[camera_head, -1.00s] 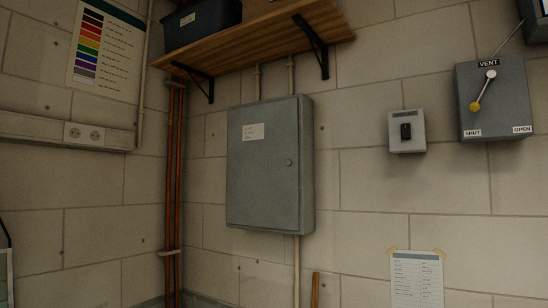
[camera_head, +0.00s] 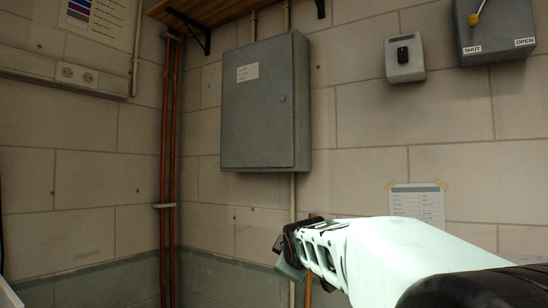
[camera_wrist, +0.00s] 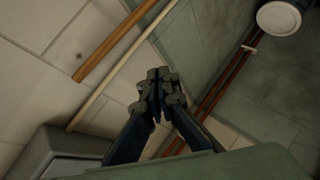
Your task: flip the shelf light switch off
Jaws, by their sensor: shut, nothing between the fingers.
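A small light-grey box with a black switch (camera_head: 403,55) is on the wall at the upper right in the head view. The label above the switch is too small to read. My gripper (camera_head: 283,254) is low in the middle of the head view, below and left of the switch box and well apart from it. In the wrist view my gripper's fingers (camera_wrist: 158,84) are together with nothing between them. I cannot make out the switch in the wrist view.
A grey cabinet (camera_head: 265,105) hangs on the wall left of the switch. The vent box (camera_head: 495,28) with its lever is to the right. A wooden shelf (camera_head: 230,12) is above, copper pipes (camera_head: 168,150) run down the corner, and a taped paper (camera_head: 417,203) hangs below the switch.

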CHALLENGE — Repeat the lines above, starting at the first and stopping after the line that holds "Your task: flip the shelf light switch off", with the pictures left out.

EXERCISE SOLUTION —
[camera_head, -1.00s] 
[camera_head, +0.00s] 
[camera_wrist, +0.00s] 
Your task: flip the shelf light switch off

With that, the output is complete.